Here we have a collection of stories about women pilots, an (almost) complete compilation of the sheroes who have blazed a trail across the skies for other women who aspire to the cockpit.
Inspiring Words for Sky and Space Women fills a major gap in our knowledge of women in the history of aviation. Most Americans, asked to name names of female aviators, can perhaps remember Amelia Earhart, possibly Jacqueline Cochran, or Sally Ride. This book highlights so many more women, and it’s good to see them finally getting their due.
Did you know author Patricia Cornwell is a helicopter pilot? Neither did I, and I’m a helicopter pilot! Did you know super-model Gisele Bundchen is a helicopter pilot? Me neither. Angelina Jolie, and Martha McSally, yep, pilots. Senator Tammy Duckworth is a UH-60 Blackhawk pilot, (and purple heart recipient)
Here are a few other obscure names in aviation, women who should be enshrined in pilot halls of fame, including a few who are enshrined there: Vernice Armour, first African-American female Marine pilot to fly a Cobra gunship; Beverly Bass, first female captain (of a 777) at American Airlines; Olive Ann Beech, co-founder and president of Beech Aircraft Corporation; Bessie Coleman, first licensed African-American woman pilot; Eileen Collins, first woman to command a shuttle mission on STS-63; Harriet Quimby, first American woman licensed to fly. The list goes on and on.

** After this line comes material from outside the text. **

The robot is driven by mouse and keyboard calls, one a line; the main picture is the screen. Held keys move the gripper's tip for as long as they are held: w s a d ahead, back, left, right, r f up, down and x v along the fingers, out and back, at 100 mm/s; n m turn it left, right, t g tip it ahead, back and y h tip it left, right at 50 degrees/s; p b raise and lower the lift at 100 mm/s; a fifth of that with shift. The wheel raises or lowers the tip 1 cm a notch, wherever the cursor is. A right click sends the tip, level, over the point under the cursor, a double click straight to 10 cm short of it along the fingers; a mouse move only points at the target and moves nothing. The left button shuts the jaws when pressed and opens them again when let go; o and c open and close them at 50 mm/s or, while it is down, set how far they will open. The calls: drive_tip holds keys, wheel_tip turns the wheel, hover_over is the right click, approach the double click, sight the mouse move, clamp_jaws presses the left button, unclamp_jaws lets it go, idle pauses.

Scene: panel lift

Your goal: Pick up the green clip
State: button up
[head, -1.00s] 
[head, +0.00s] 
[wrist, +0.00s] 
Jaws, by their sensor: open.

The author is dedicated to affirming young womens’ aspirations to fly, and she’s included a lengthy bibilography, and an extensive list of on-line resources aimed at that purpose. Any young person, especially young women, who dream of a life in the sky should read this book. The underlying theme, not just from Hamilton, but from several of her contributors is a message for any who doubt they can fly: ‘Yes you can!’
Only four stars because there’s no mention of Jerry Mock, the first woman to solo around the world, and also no mention of the author’s own personal journey to the cockpit.